Predicting customer churn at a wireless telecom company
There are 71,047 customers in the database and 75 potential predictors. The Dataset combines the calibration and validation customers. 'Calibration' dataset consisting of 40,000 customers and 'Validation' dataset consisting of 31,047 customers.
The objective of this project is to develop a model for predicting customer churn at a wireless telecom company, and use insights from the model to develop an incentive plan for enticing would-be churners to remain with the comapny.
- Explanatory Data analysis
- Data cleaning/preparation with missing value treatment and outlier treatment.
- Variable reduction techniques: (i) Performed Chi square test to select the significant categorical variables. (ii) Performed Stepwise linear regression on the entire dataset with the previously selected categorical variables along with all the continuous variables to further reduce the variables for final model building.
- Built the final glm with all the significant variables.
- Applied VIF function to check the Multicollinearity.
- Applied Concordance function to calculate the concordance rate, discordance rate, somers_D and Gamma.
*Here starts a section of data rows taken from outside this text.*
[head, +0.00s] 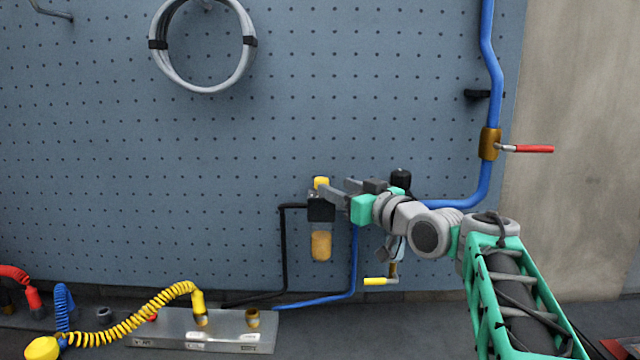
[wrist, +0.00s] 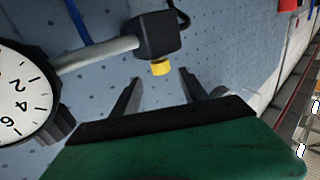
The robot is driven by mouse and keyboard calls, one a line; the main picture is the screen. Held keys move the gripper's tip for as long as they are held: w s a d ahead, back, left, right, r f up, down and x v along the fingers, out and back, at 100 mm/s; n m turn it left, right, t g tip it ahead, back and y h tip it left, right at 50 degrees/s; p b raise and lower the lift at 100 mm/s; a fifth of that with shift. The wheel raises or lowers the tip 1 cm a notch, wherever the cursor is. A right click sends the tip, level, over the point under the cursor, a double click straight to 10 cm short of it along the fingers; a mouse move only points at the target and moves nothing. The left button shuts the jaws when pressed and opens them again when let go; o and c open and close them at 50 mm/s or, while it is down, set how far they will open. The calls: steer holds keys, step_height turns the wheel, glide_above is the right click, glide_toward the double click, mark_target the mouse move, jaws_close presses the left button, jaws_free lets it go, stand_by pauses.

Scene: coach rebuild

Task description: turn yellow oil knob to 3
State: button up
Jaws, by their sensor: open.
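The yellow oil knob (head: 321,183) sits on top of a black block (head: 321,208) with an amber bowl (head: 321,245) below it, on the pegboard wall. In the wrist view the yellow knob (wrist: 161,68) shows just beyond the fingertips, roughly between them. My gripper (head: 334,192) is open and empty, at the knob from the right. In the wrist view the two fingers of my gripper (wrist: 160,76) are spread apart, with no visible contact on the knob. Any scale or number on the knob is too small to read.
A round white gauge (wrist: 20,95) is close at the left in the wrist view. A blue pipe (head: 485,60) with a red-handled valve (head: 533,149) runs at the right. A yellow lever (head: 375,282) is below my arm. A manifold (head: 225,328) with a yellow coiled hose (head: 130,327) lies below.

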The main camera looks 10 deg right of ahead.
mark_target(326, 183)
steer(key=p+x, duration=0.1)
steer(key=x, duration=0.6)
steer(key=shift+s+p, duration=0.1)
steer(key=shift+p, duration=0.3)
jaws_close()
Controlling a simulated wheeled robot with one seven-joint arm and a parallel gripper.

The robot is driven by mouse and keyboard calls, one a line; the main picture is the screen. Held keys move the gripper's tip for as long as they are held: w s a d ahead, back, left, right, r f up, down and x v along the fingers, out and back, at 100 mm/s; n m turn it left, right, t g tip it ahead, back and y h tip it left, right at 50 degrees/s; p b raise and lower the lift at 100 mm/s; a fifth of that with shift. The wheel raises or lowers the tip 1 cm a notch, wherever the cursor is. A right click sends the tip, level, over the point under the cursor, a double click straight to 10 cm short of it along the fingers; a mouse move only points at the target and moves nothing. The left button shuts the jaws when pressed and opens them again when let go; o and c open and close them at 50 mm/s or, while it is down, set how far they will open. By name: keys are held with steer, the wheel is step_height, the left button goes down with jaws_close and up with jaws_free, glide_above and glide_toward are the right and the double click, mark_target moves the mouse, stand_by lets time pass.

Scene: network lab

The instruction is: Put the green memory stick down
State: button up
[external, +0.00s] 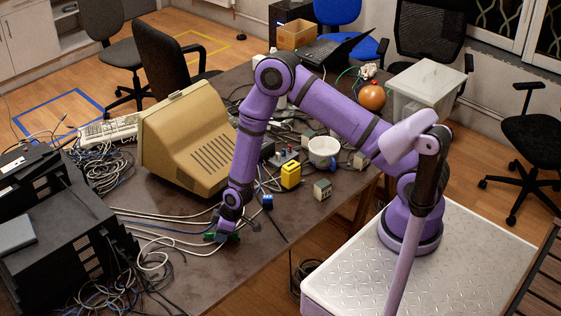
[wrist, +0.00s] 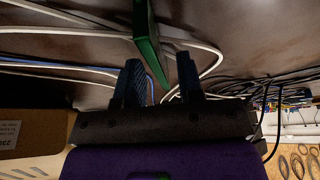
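The green memory stick (wrist: 147,45) is a long narrow green bar in the wrist view, running from the top edge down between my fingertips. My gripper (wrist: 160,72) has its two dark fingers apart. The stick lies close to the left finger, and a gap shows between it and the right finger. Whether it touches the left finger is unclear. In the external view my gripper (external: 226,237) points down low at the tabletop (external: 262,256), near the front edge. Only a small green bit of the stick (external: 209,236) shows beside it.
White and blue cables (external: 165,228) run beside the gripper. A beige monitor (external: 185,142) stands behind left, and black equipment (external: 65,225) is stacked at left.

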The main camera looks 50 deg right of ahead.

- Predicted the response on calibration and validation datsets and created the Confusion matrix to see the accuracy and mis- classification rate.
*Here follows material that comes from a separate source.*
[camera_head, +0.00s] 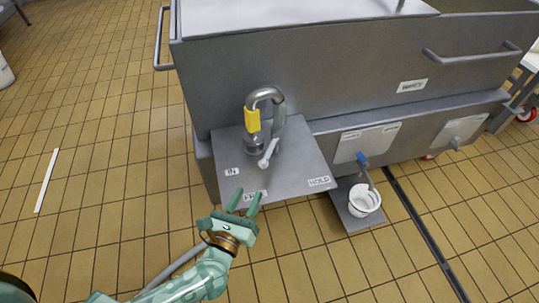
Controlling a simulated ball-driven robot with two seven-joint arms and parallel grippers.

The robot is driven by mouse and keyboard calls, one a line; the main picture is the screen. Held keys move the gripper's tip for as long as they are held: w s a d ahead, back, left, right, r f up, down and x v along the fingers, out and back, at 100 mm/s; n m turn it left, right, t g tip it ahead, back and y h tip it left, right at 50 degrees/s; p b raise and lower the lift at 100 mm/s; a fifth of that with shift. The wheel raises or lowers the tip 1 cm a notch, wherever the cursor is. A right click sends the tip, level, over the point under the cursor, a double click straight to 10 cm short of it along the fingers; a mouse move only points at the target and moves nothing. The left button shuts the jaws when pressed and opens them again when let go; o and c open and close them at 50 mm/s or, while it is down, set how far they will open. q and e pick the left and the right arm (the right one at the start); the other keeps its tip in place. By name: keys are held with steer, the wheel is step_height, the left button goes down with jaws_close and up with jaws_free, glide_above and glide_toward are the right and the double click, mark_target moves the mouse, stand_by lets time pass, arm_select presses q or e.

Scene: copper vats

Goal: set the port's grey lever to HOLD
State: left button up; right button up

- Performed Decile analysis on both datasets and obtained the KS-score.
- From KS-score, obtained the cutoff probability for correctly classifying the churnes and non-churners.
Excel file(case study 3 - Logistic regression) contains descriptive stats for all the variables, Final model summary, Decile analysis along with all the graphs(Gains chart,Lift chart,Comparision between calibration and validation churn rate).